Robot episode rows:
____

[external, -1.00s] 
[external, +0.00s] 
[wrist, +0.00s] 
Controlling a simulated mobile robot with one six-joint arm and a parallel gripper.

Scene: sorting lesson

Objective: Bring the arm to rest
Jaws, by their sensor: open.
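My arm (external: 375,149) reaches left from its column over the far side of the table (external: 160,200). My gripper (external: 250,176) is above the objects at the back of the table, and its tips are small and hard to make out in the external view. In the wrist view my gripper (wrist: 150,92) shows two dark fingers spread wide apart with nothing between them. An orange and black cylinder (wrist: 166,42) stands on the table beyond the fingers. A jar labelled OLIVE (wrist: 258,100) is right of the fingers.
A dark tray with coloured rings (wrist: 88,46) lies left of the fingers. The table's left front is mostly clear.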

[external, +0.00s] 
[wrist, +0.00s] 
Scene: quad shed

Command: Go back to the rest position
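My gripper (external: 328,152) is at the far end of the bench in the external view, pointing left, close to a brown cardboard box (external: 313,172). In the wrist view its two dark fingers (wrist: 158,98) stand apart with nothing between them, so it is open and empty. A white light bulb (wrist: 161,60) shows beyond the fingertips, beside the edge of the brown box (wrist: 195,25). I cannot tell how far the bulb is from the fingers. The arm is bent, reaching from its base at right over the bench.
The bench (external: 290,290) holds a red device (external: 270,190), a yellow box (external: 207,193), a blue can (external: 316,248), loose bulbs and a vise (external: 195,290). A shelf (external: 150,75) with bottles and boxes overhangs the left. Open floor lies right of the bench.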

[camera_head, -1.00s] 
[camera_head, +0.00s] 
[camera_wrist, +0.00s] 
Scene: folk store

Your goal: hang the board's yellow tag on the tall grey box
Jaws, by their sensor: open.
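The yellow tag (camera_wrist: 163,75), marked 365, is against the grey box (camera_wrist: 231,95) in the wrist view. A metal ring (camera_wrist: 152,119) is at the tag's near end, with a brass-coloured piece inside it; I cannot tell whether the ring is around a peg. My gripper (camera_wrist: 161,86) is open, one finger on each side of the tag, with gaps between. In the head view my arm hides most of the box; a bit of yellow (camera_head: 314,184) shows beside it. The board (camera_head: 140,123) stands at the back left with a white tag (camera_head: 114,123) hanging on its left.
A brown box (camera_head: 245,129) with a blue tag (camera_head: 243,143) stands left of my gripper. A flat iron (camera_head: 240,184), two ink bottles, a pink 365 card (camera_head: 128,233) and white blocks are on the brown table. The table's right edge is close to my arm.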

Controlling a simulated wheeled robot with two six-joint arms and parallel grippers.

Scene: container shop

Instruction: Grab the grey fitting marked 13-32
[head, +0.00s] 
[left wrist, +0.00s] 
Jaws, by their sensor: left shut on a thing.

____

Short exercise: Take every line containing the word "parallel" and copy it.

Result of the exercise:
Controlling a simulated mobile robot with one six-joint arm and a parallel gripper.
Controlling a simulated wheeled robot with two six-joint arms and parallel grippers.

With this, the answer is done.